One interesting difference between Encyclopedia and Software is that while software writing is all about unleashing one’s imagination (creativity), content preparation for an encyclopedia is all about suspending one’s imagination (discipline). To state a fact, one has to strive to be 100% neutral and be as unimaginative as possible. This should however not discourage us from leveraging our learning that we just had. How do we map ‘accessibility’ and ‘content coverage’ to crowd sourcing in software? Accessibility in software can be interpreted as accessibility to available talent. Clearly crowd sourcing in software opens up a ‘never imagined’ talent pool to the solution seeker.  Content coverage can be mapped to innovation in software.
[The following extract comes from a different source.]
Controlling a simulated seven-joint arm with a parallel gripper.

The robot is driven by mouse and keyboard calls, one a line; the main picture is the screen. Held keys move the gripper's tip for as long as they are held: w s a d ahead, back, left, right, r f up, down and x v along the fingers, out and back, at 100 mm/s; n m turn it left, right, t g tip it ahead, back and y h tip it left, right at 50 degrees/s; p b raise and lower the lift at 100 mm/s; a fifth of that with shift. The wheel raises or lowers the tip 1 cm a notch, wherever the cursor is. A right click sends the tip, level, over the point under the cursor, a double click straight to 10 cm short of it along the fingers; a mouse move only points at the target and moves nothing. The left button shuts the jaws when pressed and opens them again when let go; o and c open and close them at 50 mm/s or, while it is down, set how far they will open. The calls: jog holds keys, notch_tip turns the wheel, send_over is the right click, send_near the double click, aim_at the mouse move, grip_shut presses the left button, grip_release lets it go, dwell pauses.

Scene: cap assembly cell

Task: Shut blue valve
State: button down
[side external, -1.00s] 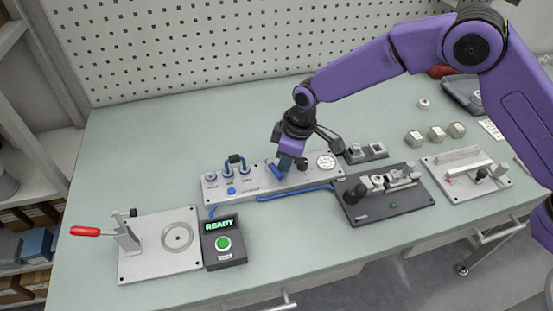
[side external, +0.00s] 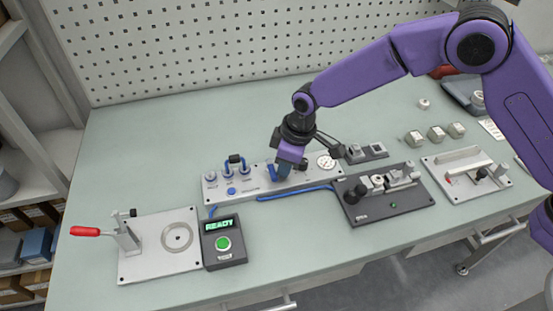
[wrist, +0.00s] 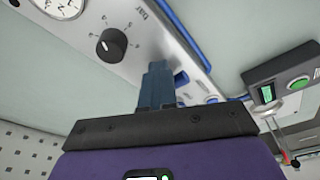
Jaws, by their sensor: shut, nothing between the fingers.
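The blue valve handle (side external: 271,173) stands on the grey valve panel (side external: 212,194), just left of my fingers in the side external view. In the wrist view a blue piece of it (wrist: 181,78) shows beside my fingers, mostly hidden behind them. My gripper (side external: 283,172) is shut and empty, pointing down at the panel right beside the handle; its blue-grey fingers also show in the wrist view (wrist: 157,82). I cannot tell whether they touch the handle.
A black knob (wrist: 112,44) and a round gauge (side external: 326,162) are on the panel to the right of my fingers. A blue hose (side external: 290,194) runs along the panel's front. A READY box (side external: 223,243) and a red-handled clamp plate (side external: 150,262) stand front left. Dark fixture (side external: 400,205) right.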

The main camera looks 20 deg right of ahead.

At the heart of the crowd sourcing model is complete freedom of choice and expression. A problem solver has full freedom to choose the problem that he wishes to solve and how he wishes to solve. For this model to sustain, I believe 2 things need to hold good (1) the solver should be skilled and passionate and (2) the problem should demand innovation. Compared to traditional outsourcing, I certainly see a better possibility to innovate in crowd sourcing. In software, I would like to interpret ‘accountability’ as ‘timing the solution delivery’ or simply ‘delivery certainty’. Similar to Wikipedia, time has no relevance in pure crowd sourcing. Any attempt to bring this certainty cannot happen without compromising on the freedom it offers. Like Britannica, I believe this (delivery certainty) will continue to be the strength of mainstream outsourcing.

I anticipate, Crowd sourcing and traditional outsourcing to serve different use cases in the future. Crowd sourcing in the purest form can be disruptive and be an appropriate model to foster innovative solutions for an enterprise but it will be a challenge to time the outcome. Traditional outsourcing will continue to do well in providing this certainty but the model will find it difficult to innovate.